**STORED DATA:**
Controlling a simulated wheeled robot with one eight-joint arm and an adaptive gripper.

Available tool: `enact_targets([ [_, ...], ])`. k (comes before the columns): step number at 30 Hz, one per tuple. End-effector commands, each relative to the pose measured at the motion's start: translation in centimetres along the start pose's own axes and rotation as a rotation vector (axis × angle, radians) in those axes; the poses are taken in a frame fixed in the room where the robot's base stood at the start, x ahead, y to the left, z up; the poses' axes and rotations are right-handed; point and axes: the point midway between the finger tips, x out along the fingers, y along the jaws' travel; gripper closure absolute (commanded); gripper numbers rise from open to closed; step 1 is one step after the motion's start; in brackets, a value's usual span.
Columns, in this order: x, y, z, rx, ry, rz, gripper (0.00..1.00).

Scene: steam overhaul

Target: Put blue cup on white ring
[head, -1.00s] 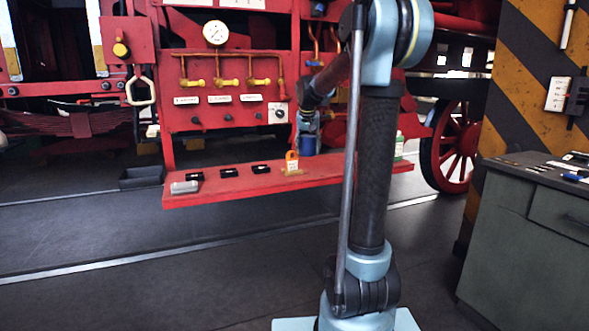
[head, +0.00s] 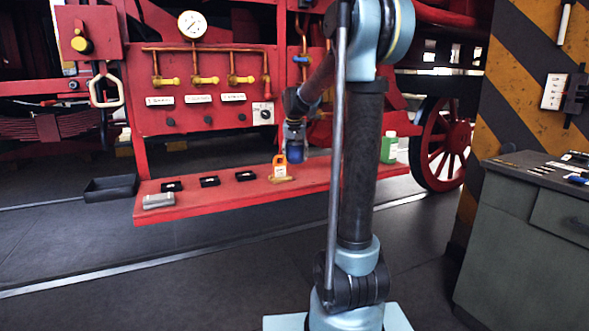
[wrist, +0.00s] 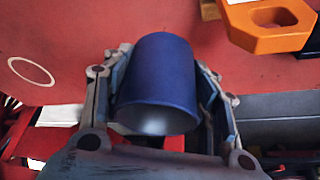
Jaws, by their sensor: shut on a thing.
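The blue cup (wrist: 156,80) is between the fingers of my gripper (wrist: 160,100) in the wrist view. The gripper is shut on it, and the cup's open mouth faces the camera. In the head view the blue cup (head: 294,155) hangs under my gripper (head: 294,138), above or at the red shelf; I cannot tell whether it touches. The white ring (wrist: 31,59) is a thin outline on the red surface, left of the cup in the wrist view and apart from it. I cannot make out the ring in the head view.
Several small black trays and a grey block (head: 158,201) lie further left on the red shelf (head: 225,205). A green bottle (head: 389,148) stands right.

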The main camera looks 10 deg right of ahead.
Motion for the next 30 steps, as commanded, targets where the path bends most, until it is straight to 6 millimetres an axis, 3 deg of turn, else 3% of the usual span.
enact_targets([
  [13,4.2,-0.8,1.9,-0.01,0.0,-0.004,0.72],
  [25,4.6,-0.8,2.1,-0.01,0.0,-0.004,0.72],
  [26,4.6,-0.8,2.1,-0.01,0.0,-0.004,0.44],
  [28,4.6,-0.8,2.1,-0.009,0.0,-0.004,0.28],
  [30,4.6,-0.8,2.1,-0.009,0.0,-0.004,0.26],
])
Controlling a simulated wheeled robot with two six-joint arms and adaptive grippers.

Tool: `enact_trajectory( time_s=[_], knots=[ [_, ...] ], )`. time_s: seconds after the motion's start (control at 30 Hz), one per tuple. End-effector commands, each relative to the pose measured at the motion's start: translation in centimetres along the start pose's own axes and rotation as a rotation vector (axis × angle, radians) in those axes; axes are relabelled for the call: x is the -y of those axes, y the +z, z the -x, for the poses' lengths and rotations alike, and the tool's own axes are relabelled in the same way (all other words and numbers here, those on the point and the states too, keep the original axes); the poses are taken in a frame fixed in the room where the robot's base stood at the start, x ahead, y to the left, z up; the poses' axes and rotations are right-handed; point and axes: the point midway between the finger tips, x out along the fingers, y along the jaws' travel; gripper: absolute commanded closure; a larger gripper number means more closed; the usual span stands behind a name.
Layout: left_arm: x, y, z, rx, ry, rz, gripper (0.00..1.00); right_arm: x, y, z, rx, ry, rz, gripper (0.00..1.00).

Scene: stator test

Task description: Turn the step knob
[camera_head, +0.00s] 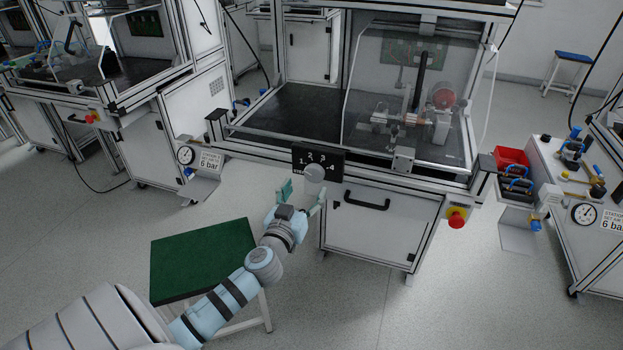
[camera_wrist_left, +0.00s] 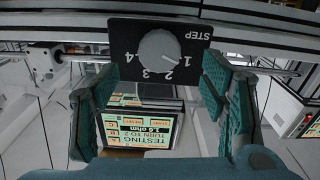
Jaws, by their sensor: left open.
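The step knob (camera_head: 314,173) is a round grey dial on a black panel (camera_head: 335,163) marked 1 to 4, on the front of the middle test station. In the left wrist view the knob (camera_wrist_left: 158,57) and its panel (camera_wrist_left: 125,35) appear upside down, with the word STEP. I cannot tell for sure which number its pointer marks. My left gripper (camera_head: 302,196) is open just in front of and below the knob. In the wrist view its green fingers (camera_wrist_left: 160,85) stand apart on either side of the knob, and nothing is between them. My right gripper is not in view.
A screen (camera_wrist_left: 140,135) reads "TESTING", "1.6 ohm" and "TURN TO 2". A red emergency button (camera_head: 456,218) and a black handle (camera_head: 366,201) are on the station front. A green-topped stool (camera_head: 200,258) stands near my left arm. A pressure gauge (camera_head: 186,155) is left of the panel.

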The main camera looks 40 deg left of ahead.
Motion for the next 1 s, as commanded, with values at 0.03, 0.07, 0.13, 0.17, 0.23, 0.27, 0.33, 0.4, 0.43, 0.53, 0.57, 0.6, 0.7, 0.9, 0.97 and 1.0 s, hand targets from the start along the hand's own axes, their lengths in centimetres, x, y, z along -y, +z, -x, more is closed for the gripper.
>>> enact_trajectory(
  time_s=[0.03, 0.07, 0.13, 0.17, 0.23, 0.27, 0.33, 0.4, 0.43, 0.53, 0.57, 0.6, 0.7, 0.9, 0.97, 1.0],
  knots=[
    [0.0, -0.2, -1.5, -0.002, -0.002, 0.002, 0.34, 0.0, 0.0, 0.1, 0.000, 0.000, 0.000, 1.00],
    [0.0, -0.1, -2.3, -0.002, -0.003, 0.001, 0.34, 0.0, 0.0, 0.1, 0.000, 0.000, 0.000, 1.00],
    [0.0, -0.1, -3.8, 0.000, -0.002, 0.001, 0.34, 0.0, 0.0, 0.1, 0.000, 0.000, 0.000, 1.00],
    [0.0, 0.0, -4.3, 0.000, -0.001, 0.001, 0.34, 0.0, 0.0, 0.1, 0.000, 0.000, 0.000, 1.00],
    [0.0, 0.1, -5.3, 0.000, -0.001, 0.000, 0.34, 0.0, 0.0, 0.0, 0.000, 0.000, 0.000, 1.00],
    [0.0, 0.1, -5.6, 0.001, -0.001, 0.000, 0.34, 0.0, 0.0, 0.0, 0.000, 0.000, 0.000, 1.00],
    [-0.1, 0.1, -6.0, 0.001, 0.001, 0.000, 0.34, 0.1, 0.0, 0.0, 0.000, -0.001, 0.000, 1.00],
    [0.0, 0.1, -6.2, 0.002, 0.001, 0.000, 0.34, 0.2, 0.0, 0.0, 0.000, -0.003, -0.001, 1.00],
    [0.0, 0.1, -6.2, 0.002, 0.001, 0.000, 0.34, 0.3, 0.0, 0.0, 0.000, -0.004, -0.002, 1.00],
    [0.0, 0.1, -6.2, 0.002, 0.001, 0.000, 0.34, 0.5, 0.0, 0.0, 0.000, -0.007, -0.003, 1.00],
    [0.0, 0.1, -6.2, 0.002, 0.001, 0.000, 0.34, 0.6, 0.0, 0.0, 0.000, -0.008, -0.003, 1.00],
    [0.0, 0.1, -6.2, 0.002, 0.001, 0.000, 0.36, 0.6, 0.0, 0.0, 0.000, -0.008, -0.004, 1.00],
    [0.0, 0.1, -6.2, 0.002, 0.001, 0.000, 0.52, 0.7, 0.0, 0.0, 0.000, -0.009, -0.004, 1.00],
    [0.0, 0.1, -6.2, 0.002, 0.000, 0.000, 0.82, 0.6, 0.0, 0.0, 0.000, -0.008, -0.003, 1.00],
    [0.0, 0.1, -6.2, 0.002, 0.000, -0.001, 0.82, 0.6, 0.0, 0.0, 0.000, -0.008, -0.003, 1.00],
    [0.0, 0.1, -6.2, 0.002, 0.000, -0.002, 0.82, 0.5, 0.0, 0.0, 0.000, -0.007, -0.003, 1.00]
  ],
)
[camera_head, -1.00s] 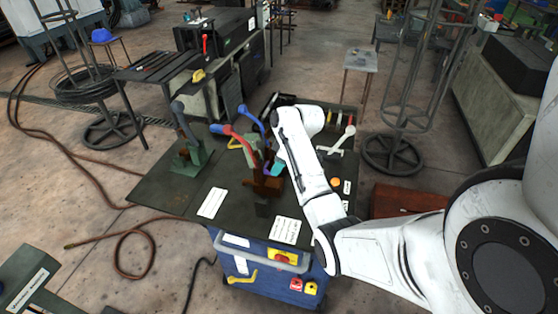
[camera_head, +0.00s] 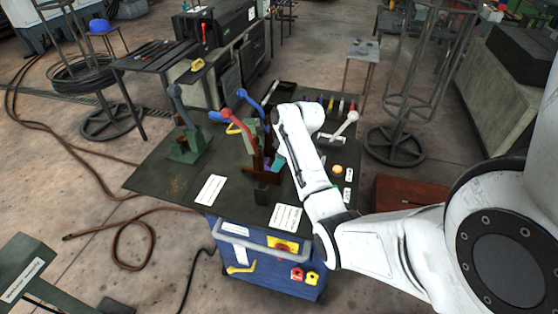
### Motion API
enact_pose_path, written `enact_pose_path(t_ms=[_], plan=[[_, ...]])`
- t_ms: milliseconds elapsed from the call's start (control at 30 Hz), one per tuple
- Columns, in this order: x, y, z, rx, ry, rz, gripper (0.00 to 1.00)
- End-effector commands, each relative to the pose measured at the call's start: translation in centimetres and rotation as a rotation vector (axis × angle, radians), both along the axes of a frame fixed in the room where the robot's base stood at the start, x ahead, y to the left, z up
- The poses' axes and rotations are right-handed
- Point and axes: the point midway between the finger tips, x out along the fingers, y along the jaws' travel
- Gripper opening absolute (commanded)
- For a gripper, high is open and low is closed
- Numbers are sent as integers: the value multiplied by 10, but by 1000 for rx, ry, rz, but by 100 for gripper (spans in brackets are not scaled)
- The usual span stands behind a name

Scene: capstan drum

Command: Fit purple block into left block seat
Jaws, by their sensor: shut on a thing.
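My white arm reaches over the dark worktable (camera_head: 160,180) from the right. My gripper (camera_head: 278,163), teal where it shows, is low beside the brown lever stand (camera_head: 262,172), on its right side. It is shut on a thing that my wrist and the stand hide. I cannot make out the purple block or the left block seat for sure. A red-knobbed lever (camera_head: 228,113) and a blue-knobbed lever (camera_head: 242,94) rise from the stand, just left of my wrist.
A green fixture with a grey lever (camera_head: 187,145) stands at the table's left. A white-knobbed lever (camera_head: 350,118) and an orange button (camera_head: 337,170) are on the right. Flat labels (camera_head: 210,189) lie at the front. Wire cages and a bench stand beyond.

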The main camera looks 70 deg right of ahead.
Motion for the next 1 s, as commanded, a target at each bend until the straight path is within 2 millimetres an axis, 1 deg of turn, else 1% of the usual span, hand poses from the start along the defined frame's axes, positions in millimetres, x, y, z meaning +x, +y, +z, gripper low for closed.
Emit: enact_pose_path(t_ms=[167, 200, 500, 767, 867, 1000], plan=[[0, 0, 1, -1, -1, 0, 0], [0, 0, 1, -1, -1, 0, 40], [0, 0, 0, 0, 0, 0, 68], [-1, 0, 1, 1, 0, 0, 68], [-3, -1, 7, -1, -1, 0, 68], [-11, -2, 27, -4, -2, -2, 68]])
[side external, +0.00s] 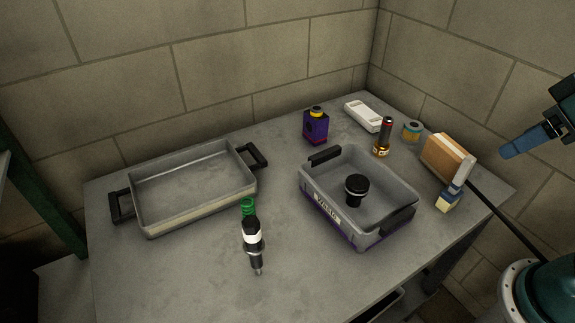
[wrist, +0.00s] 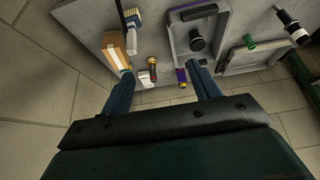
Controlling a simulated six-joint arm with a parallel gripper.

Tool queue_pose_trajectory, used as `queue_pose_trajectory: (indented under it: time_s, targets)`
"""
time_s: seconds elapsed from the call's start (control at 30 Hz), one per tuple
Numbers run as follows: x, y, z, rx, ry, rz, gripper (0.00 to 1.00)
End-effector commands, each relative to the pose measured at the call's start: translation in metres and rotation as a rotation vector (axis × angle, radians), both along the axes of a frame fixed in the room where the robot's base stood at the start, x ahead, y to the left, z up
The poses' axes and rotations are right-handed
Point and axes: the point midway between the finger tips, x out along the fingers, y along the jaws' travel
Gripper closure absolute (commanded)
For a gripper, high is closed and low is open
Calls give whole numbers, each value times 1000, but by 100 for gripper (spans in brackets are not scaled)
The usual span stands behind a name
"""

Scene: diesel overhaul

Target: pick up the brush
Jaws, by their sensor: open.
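The brush, a small block with pale bristles, a blue band and a light grey upper part (side external: 452,194), stands near the right edge of the table in the side view. It also shows at the top of the wrist view, where the brush (wrist: 132,17) has yellowish bristles. My gripper (side external: 507,149) is up at the right of the side view, above and apart from the brush. In the wrist view my gripper (wrist: 162,72) has its two blue fingers spread with nothing held between them. The brush lies beyond the fingertips, to the upper left.
A brown box (side external: 447,157) stands right beside the brush. A grey bin (side external: 310,192) holding a black cap (side external: 357,190) is to its left. An amber bottle (side external: 382,140), a tin (side external: 411,131) and a white box (side external: 362,116) stand behind. A dark rod (side external: 510,225) runs near the brush.

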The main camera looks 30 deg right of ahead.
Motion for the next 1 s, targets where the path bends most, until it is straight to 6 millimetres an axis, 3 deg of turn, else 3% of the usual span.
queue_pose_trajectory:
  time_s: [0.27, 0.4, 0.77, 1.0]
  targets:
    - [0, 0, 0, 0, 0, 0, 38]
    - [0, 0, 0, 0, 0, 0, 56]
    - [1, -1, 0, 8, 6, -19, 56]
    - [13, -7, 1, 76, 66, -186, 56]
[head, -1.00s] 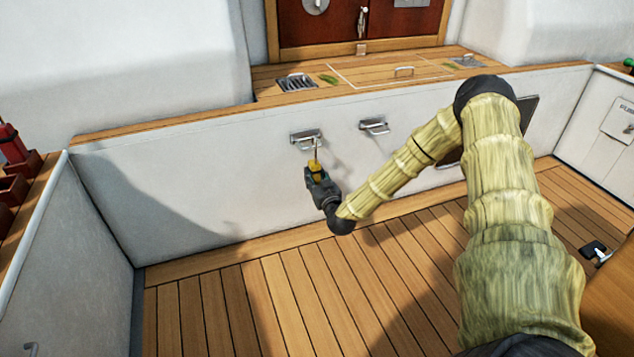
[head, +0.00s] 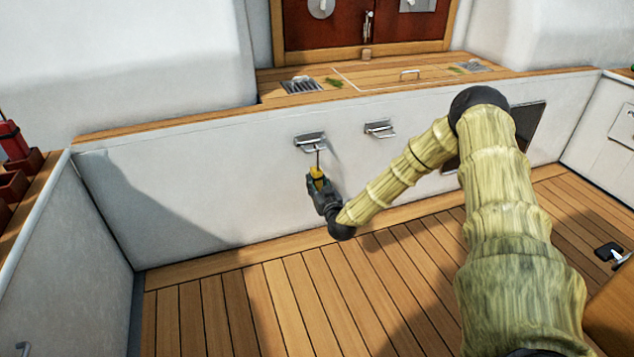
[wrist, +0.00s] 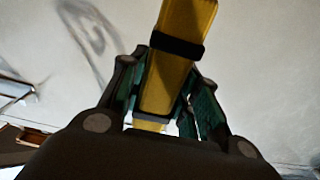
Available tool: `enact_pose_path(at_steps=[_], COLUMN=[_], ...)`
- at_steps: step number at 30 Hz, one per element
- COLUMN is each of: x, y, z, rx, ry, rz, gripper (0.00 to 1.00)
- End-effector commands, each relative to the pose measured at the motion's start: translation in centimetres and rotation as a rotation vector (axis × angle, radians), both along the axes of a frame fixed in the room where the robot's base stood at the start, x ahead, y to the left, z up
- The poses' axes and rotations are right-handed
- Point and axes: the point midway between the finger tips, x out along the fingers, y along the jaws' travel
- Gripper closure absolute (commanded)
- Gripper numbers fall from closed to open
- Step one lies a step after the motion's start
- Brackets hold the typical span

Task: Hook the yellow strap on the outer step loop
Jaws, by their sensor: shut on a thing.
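The yellow strap (head: 317,176) is in my gripper (head: 318,186), which is shut on it just in front of the white wall. In the wrist view the strap (wrist: 177,60) is a wide yellow piece with a black band, between the green-padded fingers (wrist: 165,100). A thin stem rises from it towards the left metal step loop (head: 311,142). I cannot tell whether its tip touches or hooks that loop. A second metal loop (head: 379,129) is on the wall to the right. A metal loop (wrist: 15,90) shows at the left edge of the wrist view. Which loop is outer is unclear.
The white wall (head: 220,190) stands close behind my gripper, with a wooden ledge (head: 165,122) along its top. A dark panel (head: 527,122) is at the right. Red things in a holder (head: 12,160) are at the far left.

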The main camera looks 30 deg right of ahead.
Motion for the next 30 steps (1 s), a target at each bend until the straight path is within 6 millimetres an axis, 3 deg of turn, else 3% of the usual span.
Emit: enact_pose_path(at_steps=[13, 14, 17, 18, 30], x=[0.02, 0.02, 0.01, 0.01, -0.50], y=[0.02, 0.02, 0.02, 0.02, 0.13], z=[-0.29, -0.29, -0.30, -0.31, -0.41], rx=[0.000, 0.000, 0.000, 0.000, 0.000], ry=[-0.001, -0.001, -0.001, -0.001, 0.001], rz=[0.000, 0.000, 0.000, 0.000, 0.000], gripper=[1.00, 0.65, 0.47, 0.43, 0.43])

**PROBLEM TO WORK ON:**
Report only the number of lines in the data above that contain "scaled".

**RESULT BELOW:**
2